Required work: Every line below should be repeated exactly.

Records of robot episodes
- - - -

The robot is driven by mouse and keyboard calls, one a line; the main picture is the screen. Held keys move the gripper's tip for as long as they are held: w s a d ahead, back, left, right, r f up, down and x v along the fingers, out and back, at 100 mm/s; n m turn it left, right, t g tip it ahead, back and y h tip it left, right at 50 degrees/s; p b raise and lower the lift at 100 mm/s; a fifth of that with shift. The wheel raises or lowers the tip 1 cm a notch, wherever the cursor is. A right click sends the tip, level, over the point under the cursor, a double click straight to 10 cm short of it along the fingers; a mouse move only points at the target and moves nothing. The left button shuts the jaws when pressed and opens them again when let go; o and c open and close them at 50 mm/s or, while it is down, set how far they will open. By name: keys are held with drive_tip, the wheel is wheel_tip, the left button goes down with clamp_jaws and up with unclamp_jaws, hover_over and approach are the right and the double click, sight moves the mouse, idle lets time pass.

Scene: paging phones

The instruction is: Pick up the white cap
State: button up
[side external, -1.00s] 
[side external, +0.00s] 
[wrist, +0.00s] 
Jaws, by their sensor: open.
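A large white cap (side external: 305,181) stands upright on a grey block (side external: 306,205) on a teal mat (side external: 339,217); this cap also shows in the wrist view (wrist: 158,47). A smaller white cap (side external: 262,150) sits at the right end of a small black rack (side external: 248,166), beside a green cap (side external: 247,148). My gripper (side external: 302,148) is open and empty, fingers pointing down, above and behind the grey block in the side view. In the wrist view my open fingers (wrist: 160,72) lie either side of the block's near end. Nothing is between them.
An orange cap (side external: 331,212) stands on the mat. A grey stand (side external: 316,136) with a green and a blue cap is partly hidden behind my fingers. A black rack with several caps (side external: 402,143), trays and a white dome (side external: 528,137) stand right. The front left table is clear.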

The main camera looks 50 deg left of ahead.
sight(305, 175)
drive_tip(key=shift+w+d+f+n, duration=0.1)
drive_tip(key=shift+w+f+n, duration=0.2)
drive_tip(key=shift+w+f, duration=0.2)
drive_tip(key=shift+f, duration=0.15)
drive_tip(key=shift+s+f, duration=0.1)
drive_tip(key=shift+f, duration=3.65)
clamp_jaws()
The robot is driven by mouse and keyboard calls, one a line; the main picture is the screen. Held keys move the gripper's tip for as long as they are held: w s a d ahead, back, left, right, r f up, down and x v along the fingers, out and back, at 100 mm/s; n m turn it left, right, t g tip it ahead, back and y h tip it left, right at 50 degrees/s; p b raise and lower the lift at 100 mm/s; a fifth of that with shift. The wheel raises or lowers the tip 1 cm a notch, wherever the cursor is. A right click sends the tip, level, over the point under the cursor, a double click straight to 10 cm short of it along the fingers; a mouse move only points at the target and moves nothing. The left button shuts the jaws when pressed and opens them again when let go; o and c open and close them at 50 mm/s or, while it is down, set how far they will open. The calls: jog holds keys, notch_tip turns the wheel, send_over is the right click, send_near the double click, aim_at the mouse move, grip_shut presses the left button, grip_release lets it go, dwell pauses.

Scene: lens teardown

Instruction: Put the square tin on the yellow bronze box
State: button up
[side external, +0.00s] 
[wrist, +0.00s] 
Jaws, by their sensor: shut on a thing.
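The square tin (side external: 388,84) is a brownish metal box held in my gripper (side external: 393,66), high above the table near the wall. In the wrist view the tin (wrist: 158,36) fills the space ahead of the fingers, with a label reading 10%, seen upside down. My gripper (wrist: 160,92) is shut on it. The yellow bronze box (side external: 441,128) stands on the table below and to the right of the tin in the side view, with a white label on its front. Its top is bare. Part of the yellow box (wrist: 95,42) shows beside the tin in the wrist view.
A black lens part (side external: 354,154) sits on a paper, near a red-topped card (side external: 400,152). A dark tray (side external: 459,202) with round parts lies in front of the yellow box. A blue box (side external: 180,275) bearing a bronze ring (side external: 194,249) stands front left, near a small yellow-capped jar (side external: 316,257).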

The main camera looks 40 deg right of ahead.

- - - -

Complete response:
The robot is driven by mouse and keyboard calls, one a line; the main picture is the screen. Held keys move the gripper's tip for as long as they are held: w s a d ahead, back, left, right, r f up, down and x v along the fingers, out and back, at 100 mm/s; n m turn it left, right, t g tip it ahead, back and y h tip it left, right at 50 degrees/s; p b raise and lower the lift at 100 mm/s; a fifth of that with shift. The wheel raises or lowers the tip 1 cm a notch, wherever the cursor is. A right click sends the tip, level, over the point under the cursor, a double click straight to 10 cm short of it along the fingers; a mouse move only points at the target and moves nothing. The left button shuts the jaws when pressed and opens them again when let go; o and c open and close them at 50 mm/s or, while it is down, set how far they will open. By name: keys are held with drive_tip, the wheel is wheel_tip, the left button goes down with clamp_jaws and up with unclamp_jaws, hover_over and approach are the right and the double click, sight moves the mouse, idle lets time pass.

Scene: paging phones

The instruction is: Pick up the white cap
State: button up
[side external, -1.00s] 
[side external, +0.00s] 
[wrist, +0.00s] 
Jaws, by their sensor: open.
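A large white cap (side external: 305,181) stands upright on a grey block (side external: 306,205) on a teal mat (side external: 339,217); this cap also shows in the wrist view (wrist: 158,47). A smaller white cap (side external: 262,150) sits at the right end of a small black rack (side external: 248,166), beside a green cap (side external: 247,148). My gripper (side external: 302,148) is open and empty, fingers pointing down, above and behind the grey block in the side view. In the wrist view my open fingers (wrist: 160,72) lie either side of the block's near end. Nothing is between them.
An orange cap (side external: 331,212) stands on the mat. A grey stand (side external: 316,136) with a green and a blue cap is partly hidden behind my fingers. A black rack with several caps (side external: 402,143), trays and a white dome (side external: 528,137) stand right. The front left table is clear.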

The main camera looks 50 deg left of ahead.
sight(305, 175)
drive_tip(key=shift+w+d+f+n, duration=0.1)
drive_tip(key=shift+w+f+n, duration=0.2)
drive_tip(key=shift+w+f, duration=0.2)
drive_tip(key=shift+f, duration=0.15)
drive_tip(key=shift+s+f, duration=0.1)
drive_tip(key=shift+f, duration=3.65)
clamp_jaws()
The robot is driven by mouse and keyboard calls, one a line; the main picture is the screen. Held keys move the gripper's tip for as long as they are held: w s a d ahead, back, left, right, r f up, down and x v along the fingers, out and back, at 100 mm/s; n m turn it left, right, t g tip it ahead, back and y h tip it left, right at 50 degrees/s; p b raise and lower the lift at 100 mm/s; a fifth of that with shift. The wheel raises or lowers the tip 1 cm a notch, wherever the cursor is. A right click sends the tip, level, over the point under the cursor, a double click straight to 10 cm short of it along the fingers; a mouse move only points at the target and moves nothing. The left button shuts the jaws when pressed and opens them again when let go; o and c open and close them at 50 mm/s or, while it is down, set how far they will open. The calls: jog holds keys, notch_tip turns the wheel, send_over is the right click, send_near the double click, aim_at the mouse move, grip_shut presses the left button, grip_release lets it go, dwell pauses.

Scene: lens teardown

Instruction: Put the square tin on the yellow bronze box
State: button up
[side external, +0.00s] 
[wrist, +0.00s] 
Jaws, by their sensor: shut on a thing.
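The square tin (side external: 388,84) is a brownish metal box held in my gripper (side external: 393,66), high above the table near the wall. In the wrist view the tin (wrist: 158,36) fills the space ahead of the fingers, with a label reading 10%, seen upside down. My gripper (wrist: 160,92) is shut on it. The yellow bronze box (side external: 441,128) stands on the table below and to the right of the tin in the side view, with a white label on its front. Its top is bare. Part of the yellow box (wrist: 95,42) shows beside the tin in the wrist view.
A black lens part (side external: 354,154) sits on a paper, near a red-topped card (side external: 400,152). A dark tray (side external: 459,202) with round parts lies in front of the yellow box. A blue box (side external: 180,275) bearing a bronze ring (side external: 194,249) stands front left, near a small yellow-capped jar (side external: 316,257).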

The main camera looks 40 deg right of ahead.

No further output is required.